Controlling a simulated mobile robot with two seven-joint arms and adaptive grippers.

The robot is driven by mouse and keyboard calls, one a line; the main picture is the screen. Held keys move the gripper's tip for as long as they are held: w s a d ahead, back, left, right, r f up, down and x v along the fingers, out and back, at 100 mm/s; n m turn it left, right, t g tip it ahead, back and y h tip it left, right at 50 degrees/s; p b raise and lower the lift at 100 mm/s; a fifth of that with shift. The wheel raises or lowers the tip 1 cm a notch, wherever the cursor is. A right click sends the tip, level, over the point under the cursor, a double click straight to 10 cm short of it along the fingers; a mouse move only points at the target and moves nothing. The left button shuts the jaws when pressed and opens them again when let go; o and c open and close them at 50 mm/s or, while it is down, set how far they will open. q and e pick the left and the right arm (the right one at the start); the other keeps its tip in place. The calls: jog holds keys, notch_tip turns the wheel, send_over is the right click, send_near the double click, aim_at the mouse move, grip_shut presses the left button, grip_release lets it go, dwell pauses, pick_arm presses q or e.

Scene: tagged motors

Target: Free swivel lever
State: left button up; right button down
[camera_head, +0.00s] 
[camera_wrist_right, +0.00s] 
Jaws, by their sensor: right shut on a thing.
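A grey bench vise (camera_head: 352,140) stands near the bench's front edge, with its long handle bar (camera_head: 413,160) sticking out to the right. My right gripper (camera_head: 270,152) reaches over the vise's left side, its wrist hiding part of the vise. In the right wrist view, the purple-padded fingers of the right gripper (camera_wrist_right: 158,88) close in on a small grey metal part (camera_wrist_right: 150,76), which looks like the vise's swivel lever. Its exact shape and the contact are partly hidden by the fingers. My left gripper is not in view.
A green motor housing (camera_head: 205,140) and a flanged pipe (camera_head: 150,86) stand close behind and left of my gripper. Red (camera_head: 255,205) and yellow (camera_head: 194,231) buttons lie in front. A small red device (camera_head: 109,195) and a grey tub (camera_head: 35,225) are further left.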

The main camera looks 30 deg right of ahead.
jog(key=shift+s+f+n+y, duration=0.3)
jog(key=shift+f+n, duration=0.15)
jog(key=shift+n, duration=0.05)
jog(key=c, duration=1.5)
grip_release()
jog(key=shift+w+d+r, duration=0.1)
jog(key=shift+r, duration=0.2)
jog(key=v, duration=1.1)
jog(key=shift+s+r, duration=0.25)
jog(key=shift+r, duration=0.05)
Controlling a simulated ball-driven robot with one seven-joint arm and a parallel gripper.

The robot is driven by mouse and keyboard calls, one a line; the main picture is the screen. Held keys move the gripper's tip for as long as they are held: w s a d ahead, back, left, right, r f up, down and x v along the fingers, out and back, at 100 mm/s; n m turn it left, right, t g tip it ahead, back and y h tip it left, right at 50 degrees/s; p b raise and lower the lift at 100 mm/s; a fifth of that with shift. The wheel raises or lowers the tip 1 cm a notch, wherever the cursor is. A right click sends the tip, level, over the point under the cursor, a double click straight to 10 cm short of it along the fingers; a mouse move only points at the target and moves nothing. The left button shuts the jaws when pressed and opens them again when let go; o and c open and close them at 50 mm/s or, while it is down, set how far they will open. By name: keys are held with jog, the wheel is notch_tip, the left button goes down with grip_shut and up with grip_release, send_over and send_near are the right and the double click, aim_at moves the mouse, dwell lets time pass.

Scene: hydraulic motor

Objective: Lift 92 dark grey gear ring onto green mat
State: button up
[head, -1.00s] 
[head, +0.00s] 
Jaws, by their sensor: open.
——
▶ _WHAT IS ASKED_:
Repeat only the lines running from the line that contains "Scene: hydraulic motor" through the last line above, inclusive.

▶ _FULL OUTPUT_:
Scene: hydraulic motor

Objective: Lift 92 dark grey gear ring onto green mat
State: button up
[head, -1.00s] 
[head, +0.00s] 
Jaws, by their sensor: open.

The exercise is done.